Tom Cruise For Oscars: Will The Revenant Director Help Him Like He Helped DiCaprio?
Cruise's eagerness to collaborate with Iñárritu has secured him a role in the director's highly anticipated project, igniting hopes for his long-awaited Academy Award.
Summary:
- Tom Cruise, born on July 3, 1962, began his acting career at a young age, appearing in films in the early 1980s
- Known for his dedication to performing his own stunts, Cruise solidified his status as an action star with roles in films like Top Gun and the Mission: Impossible franchise
- Cruise is one of the highest-grossing actors of all time, with his films collectively earning billions of dollars worldwide
- Still, he is yet to land an Academy Award
Seven full-length films by Alejandro González Iñárritu earned 33 Oscar nominations, so viewers should hardly be surprised that the director’s new project has generated great interest in Hollywood.
Warner Bros and Legendary studios want to provide financing for the film, and the first member of the acting team is Tom Cruise. The project will be the filmmaker's first English-language feature film since The Revenant — the 2015 box-office hit.

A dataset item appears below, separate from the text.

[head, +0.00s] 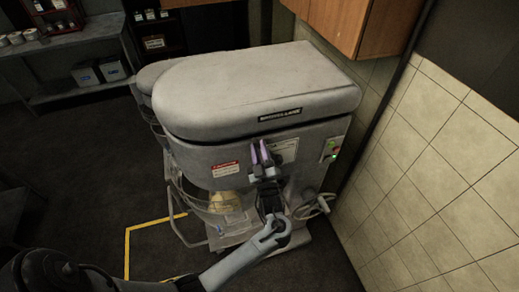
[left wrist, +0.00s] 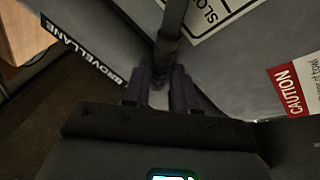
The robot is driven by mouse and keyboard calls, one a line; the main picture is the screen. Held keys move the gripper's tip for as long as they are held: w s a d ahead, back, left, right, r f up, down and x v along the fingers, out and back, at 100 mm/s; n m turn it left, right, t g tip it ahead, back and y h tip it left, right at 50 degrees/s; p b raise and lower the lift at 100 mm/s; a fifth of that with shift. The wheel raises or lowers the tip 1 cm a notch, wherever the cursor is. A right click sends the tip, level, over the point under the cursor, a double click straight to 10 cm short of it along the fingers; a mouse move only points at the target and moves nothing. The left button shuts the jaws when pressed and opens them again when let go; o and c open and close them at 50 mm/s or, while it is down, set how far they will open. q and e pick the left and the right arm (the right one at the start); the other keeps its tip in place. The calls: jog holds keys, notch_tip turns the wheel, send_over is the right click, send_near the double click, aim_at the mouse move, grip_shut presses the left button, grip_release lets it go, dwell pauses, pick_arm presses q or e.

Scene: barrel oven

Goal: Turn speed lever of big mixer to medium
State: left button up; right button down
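The big mixer (head: 210,145) is a grey machine with a rounded top, standing against the tiled wall. Its speed lever (left wrist: 170,30) is a dark rod in the left wrist view, running down from the top edge to between my left fingers. A plate with the letters "SLO" (left wrist: 208,12) is beside it. My left gripper (head: 262,153) is at the mixer's front and hides the lever in the head view. Its two fingers (left wrist: 161,88) are on either side of the lever's end, close to it; I cannot tell whether they press on it. My right gripper is not in view.
A red caution label (left wrist: 296,88) is on the mixer's front. A bowl (head: 220,205) with a clear guard is below. Wooden cabinets (head: 345,20) hang above. Dark floor (head: 70,165) is free at left.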

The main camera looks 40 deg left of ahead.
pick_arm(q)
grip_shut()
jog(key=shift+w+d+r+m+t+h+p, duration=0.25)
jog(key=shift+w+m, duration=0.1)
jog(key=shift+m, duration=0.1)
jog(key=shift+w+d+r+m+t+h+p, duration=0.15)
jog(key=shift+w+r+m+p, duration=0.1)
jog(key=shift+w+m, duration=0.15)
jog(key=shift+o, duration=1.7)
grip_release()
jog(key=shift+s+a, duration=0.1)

It is known that over the past few weeks, Iñárritu has held meetings with selected actors, and Cruise was one of the first.
According to Deadline, the actor was "hungry to find that next project" and having the chance to play in Iñárritu's new big film and was approved for the role right after a first conversation with the director.
Nothing is known about the plot so far, it is some kind of original story. Iñárritu will direct the upcoming film from a script that he wrote in 2023 together with Sabina Berman, Alexander Dinelaris, and Nicholas Giacobone.
The same team worked on The Revenant and Birdman. This will be Cruise's first project under the strategic partnership he signed with Warner Bros. last month.
At 61, Cruise remains one of Hollywood's top stars, a status only bolstered by 2022's Top Gun: Maverick, which grossed $1.5 billion worldwide. But Cruise wants more than just action-stardom: he would like to shift his focus and go back to author's cinema. At the beginning of his career, Cruise starred in Spielberg, Scorsese and Kubrick movies, but then he moved on to action blockbusters.
Working with Iñárritu allows him not only to reveal his acting potential, but also to attract additional attention from the American Film Academy, since Cruise hasn't been nominated for an Oscar as an actor since appearing in Anderson's 1999 drama Magnolia.
If we reminisce on the glorious Oscar-garnered year when Iñárritu's film helped Leonardo DiCaprio win his first, but long-deserved award, we can't help ourselves but hope that Cruise will receive his coveted golden man as well.